Foy and Smith were opposites as actors. “We work in different ways,” Foy said. “We brought out in each other instantly a friendship, we’re able to give each other what we needed. Matt wants to try new things and get an extra take; I’m ready to go on the first take, to be real and never do it again. That was a tricky thing to negotiate.”
Foy admired Smith’s willingness not to make audiences like Philip. “He’s masculine and feminine, able to be emotional and vulnerable and bit of a love,” she said. “He can be incredibly selfish and you still like him, he has the gift of being likable.”
At the end of the series, as pregnant Elizabeth is lonely and isolated at Balmoral Castle in Scotland, scandal-plagued Philip finally comes to her on his knees, a supplicant. “That scene was a pain in the ass,” Smith said. “It took three days. The history is tricky. How much of it to reveal, a sensitive subject, that. With the Queen of England you never acknowledge the fact that Philip was over the abyss. I look at it as a man on his back foot fighting for his life. Whatever you say, they endure. They are a team. He makes her laugh.”
Alex Bailey / Netflix
On the other hand, Vanessa Kirby as Margaret gets to open up more. “The biggest gift was that she feels everything so deeply,” she said. “Whatever color of emotion she’s having is 100 percent. Claire is the master of subtle and internal; I’m sweating and spit is coming out. Margaret’s emotions are all on the surface, while Elizabeth’s are buried.”
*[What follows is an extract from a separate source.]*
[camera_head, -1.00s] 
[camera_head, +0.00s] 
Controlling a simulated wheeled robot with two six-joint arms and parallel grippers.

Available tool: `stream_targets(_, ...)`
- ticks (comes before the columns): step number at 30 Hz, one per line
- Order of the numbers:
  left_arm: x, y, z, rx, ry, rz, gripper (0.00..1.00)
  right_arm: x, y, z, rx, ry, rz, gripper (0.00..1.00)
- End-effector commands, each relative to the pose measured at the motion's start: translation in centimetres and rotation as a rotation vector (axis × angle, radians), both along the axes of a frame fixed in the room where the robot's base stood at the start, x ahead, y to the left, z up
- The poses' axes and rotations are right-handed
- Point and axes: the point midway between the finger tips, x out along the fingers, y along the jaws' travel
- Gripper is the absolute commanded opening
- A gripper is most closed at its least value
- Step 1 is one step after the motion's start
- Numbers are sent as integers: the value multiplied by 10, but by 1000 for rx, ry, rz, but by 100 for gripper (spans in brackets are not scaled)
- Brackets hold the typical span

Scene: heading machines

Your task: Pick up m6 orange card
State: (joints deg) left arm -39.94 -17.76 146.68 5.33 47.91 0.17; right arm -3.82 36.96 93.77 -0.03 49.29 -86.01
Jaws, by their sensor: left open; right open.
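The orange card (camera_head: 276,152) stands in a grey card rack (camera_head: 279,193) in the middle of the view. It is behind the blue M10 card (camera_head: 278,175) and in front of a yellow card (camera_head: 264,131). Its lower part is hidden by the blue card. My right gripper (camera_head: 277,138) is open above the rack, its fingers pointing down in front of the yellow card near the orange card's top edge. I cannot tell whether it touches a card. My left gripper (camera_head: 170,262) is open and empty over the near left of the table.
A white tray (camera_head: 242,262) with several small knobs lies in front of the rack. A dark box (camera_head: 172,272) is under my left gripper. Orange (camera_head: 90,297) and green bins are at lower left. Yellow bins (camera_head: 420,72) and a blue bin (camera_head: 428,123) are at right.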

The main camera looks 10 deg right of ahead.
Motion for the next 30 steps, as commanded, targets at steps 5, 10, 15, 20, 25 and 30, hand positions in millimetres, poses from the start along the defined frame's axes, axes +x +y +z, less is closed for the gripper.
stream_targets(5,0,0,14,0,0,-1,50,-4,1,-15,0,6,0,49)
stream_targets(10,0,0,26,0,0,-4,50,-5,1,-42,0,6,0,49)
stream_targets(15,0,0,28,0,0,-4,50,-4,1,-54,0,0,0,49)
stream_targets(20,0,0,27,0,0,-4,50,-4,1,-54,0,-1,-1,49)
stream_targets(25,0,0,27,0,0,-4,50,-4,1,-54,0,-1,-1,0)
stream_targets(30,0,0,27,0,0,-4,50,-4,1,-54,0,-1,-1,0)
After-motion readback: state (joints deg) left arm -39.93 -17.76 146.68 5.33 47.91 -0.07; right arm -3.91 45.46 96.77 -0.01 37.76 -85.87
In Season 2, Kirby gets to smash up her room a bit. Margaret is “someone in pain who descends into something quite scary,” she said. “Along comes Tony Armstrong-Jones and she meets him when she’s in the worst place.”
In the first cycle, Foy got to wear an elaborate wedding dress; now it was Kirby’s turn. “I’m not very fashionable, I wear jeans and shorts,” said Kirby. “Margaret taught me a lot, to express my internal life through costumes.” She and the costume designer Jane Petrie spent weeks choosing ratios and shapes and fabrics. “Her costumes are an indication of where she was at. Even when she trashes her room she’s wearing a gothic robe. The next morning, she’s pale in a yellow granny nighty, she had lost all sense of her identity. I wanted to take her on a journey to show how Margaret finds her place in the world. She’s born into something she couldn’t escape from.”
Meanwhile, Margaret yet again has to seek Elizabeth’s permission to marry. “I didn’t want to overplay it or underplay it,” Kirby said. “It’s a mixture of resentment and intense need and exhaustion and vibrancy. She is in active denial, looking away from Tony who is massively disloyal and destructive and dysfunctional for her. All those things in one scene feels quite scary.”